▶ [DATA SECTION]:
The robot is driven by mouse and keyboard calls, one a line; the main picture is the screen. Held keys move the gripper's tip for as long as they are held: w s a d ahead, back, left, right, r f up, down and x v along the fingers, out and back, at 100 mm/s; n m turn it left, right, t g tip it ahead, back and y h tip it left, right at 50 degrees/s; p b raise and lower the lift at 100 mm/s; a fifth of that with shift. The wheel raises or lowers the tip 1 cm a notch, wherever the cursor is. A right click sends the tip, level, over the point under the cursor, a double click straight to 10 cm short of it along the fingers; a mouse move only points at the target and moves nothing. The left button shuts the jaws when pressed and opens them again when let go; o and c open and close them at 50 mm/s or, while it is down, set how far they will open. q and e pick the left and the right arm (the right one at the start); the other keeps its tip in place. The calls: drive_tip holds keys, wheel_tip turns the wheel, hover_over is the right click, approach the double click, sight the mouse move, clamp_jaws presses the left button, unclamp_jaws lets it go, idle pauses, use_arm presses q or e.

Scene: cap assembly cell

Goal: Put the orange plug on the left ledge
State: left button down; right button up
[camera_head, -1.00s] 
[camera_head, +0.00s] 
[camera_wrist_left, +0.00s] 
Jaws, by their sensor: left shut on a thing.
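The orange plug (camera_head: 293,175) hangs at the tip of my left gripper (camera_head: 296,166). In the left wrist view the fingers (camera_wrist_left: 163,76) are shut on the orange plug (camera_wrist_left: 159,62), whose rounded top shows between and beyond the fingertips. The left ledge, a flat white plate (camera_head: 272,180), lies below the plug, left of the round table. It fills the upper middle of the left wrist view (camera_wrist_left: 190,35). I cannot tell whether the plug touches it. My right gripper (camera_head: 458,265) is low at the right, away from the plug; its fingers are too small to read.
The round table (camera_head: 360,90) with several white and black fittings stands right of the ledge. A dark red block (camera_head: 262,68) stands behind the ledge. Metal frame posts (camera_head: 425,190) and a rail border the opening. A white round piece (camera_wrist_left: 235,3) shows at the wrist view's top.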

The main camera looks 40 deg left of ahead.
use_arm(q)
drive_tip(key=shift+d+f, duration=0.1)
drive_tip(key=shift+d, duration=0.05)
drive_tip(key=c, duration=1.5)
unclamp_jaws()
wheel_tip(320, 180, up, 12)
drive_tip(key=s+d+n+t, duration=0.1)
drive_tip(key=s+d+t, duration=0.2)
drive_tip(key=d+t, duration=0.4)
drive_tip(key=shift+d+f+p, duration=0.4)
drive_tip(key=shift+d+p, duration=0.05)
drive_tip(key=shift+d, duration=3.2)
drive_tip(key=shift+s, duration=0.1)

▶ [INSTRUCTIONS FOR THE TASK]:
Extract the data in full. Keep it word for word.

▶ [FINAL RESULT]:
The robot is driven by mouse and keyboard calls, one a line; the main picture is the screen. Held keys move the gripper's tip for as long as they are held: w s a d ahead, back, left, right, r f up, down and x v along the fingers, out and back, at 100 mm/s; n m turn it left, right, t g tip it ahead, back and y h tip it left, right at 50 degrees/s; p b raise and lower the lift at 100 mm/s; a fifth of that with shift. The wheel raises or lowers the tip 1 cm a notch, wherever the cursor is. A right click sends the tip, level, over the point under the cursor, a double click straight to 10 cm short of it along the fingers; a mouse move only points at the target and moves nothing. The left button shuts the jaws when pressed and opens them again when let go; o and c open and close them at 50 mm/s or, while it is down, set how far they will open. q and e pick the left and the right arm (the right one at the start); the other keeps its tip in place. The calls: drive_tip holds keys, wheel_tip turns the wheel, hover_over is the right click, approach the double click, sight the mouse move, clamp_jaws presses the left button, unclamp_jaws lets it go, idle pauses, use_arm presses q or e.

Scene: cap assembly cell

Goal: Put the orange plug on the left ledge
State: left button down; right button up
[camera_head, -1.00s] 
[camera_head, +0.00s] 
[camera_wrist_left, +0.00s] 
Jaws, by their sensor: left shut on a thing.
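The orange plug (camera_head: 293,175) hangs at the tip of my left gripper (camera_head: 296,166). In the left wrist view the fingers (camera_wrist_left: 163,76) are shut on the orange plug (camera_wrist_left: 159,62), whose rounded top shows between and beyond the fingertips. The left ledge, a flat white plate (camera_head: 272,180), lies below the plug, left of the round table. It fills the upper middle of the left wrist view (camera_wrist_left: 190,35). I cannot tell whether the plug touches it. My right gripper (camera_head: 458,265) is low at the right, away from the plug; its fingers are too small to read.
The round table (camera_head: 360,90) with several white and black fittings stands right of the ledge. A dark red block (camera_head: 262,68) stands behind the ledge. Metal frame posts (camera_head: 425,190) and a rail border the opening. A white round piece (camera_wrist_left: 235,3) shows at the wrist view's top.

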The main camera looks 40 deg left of ahead.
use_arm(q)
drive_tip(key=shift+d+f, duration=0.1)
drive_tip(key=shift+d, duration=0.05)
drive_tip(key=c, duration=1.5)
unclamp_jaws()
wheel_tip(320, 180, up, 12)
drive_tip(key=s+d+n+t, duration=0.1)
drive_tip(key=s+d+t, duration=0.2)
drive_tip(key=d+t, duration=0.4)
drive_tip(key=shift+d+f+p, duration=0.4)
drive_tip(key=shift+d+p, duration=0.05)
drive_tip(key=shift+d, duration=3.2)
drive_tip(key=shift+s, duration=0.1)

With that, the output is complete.